The present social context imposes effective reductions of transport greenhouse gases and pollutant emissions. To answer to this demand, car manufacturers adopted technologies such as downsizing, turbocharging, intense in-cylinder aerodynamics and diluted combustion process. In this context, to master mixture ignition is crucial to ensure an efficient heat release. To get to a clearer knowledge about the physics holding early stages of premixed mixture combustion, the PRISME institute in the framework of the French government research project ANR MACDOC generated a consistent experimental database to study ignition and spherical flame propagation processes in a constant volume vessel in laminar and turbulent environment.

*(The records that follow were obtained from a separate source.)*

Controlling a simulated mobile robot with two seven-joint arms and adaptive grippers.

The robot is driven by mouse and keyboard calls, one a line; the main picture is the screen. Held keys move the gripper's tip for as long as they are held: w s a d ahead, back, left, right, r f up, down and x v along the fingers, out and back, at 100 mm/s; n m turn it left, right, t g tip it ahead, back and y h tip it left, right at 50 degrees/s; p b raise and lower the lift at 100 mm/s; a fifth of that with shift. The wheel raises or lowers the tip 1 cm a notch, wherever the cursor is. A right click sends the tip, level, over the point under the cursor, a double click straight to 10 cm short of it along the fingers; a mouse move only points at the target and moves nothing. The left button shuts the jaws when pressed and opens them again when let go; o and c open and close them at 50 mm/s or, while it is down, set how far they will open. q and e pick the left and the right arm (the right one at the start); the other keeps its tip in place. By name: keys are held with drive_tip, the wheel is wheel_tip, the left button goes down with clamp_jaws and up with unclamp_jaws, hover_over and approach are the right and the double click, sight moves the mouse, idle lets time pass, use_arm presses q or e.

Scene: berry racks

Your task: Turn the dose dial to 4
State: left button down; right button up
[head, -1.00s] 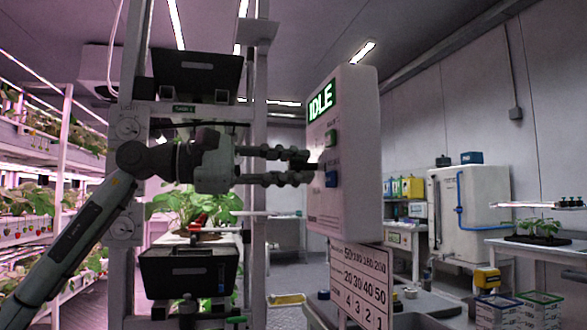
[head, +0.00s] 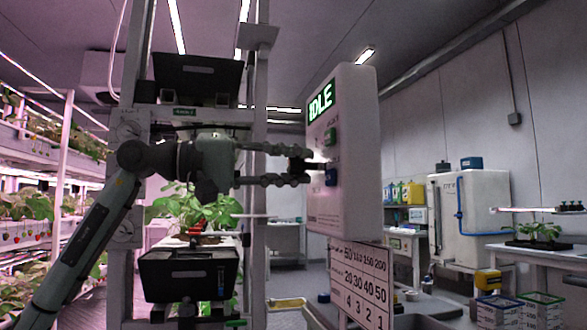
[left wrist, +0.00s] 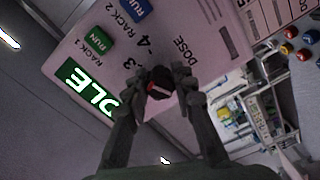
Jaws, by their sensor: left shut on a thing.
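The dose dial (left wrist: 160,83) is a small dark knob with a red and white mark, on the face of a white control box (head: 353,150). In the left wrist view it sits between my fingertips, beside the printed 3, 4 and DOSE. I cannot tell which number its mark points to. My left gripper (head: 303,165) reaches in from the left and is shut on the dial; its fingers also show in the left wrist view (left wrist: 163,88). The box's green display (head: 321,101) reads IDLE. My right gripper is not in view.
A printed number chart (head: 366,285) hangs below the box. A rack post (head: 259,200) with black bins (head: 188,274) stands close behind my left arm.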

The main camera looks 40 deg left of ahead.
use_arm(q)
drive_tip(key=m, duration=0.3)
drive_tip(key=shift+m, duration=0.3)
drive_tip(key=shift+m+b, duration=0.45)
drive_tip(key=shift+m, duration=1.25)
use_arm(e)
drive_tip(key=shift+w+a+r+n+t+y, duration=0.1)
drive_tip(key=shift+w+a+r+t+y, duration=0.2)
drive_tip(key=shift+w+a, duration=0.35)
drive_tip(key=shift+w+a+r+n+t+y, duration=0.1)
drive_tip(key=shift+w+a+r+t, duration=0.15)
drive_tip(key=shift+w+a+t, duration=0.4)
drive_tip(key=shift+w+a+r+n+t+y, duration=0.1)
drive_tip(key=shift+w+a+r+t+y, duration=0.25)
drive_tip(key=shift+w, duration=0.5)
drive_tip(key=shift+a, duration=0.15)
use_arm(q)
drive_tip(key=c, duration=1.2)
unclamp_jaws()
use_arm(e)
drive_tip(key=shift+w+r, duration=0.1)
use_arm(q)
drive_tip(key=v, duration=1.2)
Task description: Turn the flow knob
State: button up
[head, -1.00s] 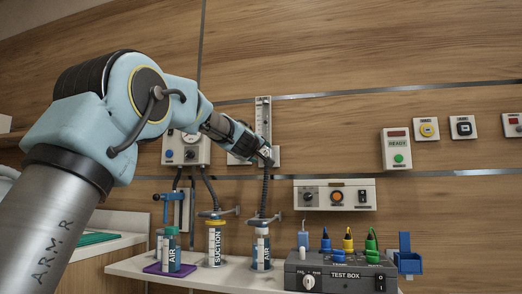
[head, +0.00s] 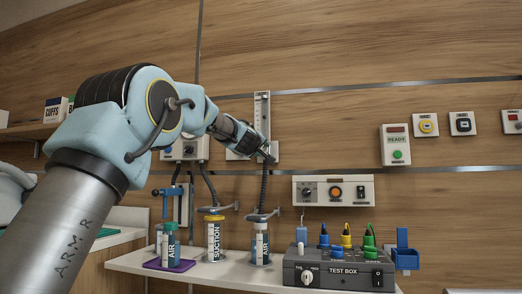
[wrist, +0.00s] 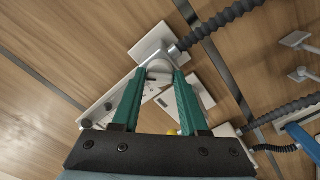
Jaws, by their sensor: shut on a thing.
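The flowmeter (head: 262,112), a pale upright scale tube, is mounted on the wood wall at the middle of the head view. In the wrist view its pale body (wrist: 107,104) runs to the lower left. The flow knob (wrist: 160,67), pale and round, is at its base. My gripper (wrist: 160,73) has its green fingers on either side of the knob and is shut on it. In the head view my gripper (head: 268,153) reaches the flowmeter's base from the left; the knob is hidden there. The knob's marking cannot be read.
A white panel (head: 334,191) and a test box (head: 340,275) are at the lower right.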

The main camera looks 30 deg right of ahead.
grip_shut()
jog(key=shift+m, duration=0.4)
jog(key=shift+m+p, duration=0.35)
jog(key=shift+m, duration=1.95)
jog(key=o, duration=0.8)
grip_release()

This allows to have a detailed description of the flame dynamics of an air / isooctane mixture depending on thermochemical properties of the mixture and nature of the diluent (O₂, H₂O, CO₂ and synthetic stoichiometric exhaust gas recirculation), as well as on turbulence intensity and ignition energy. A system simulation model based on the coherent flame model approach was then setup at IFP Energies nouvelles accounting for the influence of the flame stretch, through the integration of a non-linear formulation of the mixture Markstein number, and the flame wrinkling due to turbulence. The model allowed to have a deeper insight in the interpretation of experiments and to dissociate the interacting phenomena holding the combustion process. This modeling improving seems to be a necessary step to model next generation spark ignition engines operating under steady and transient conditions.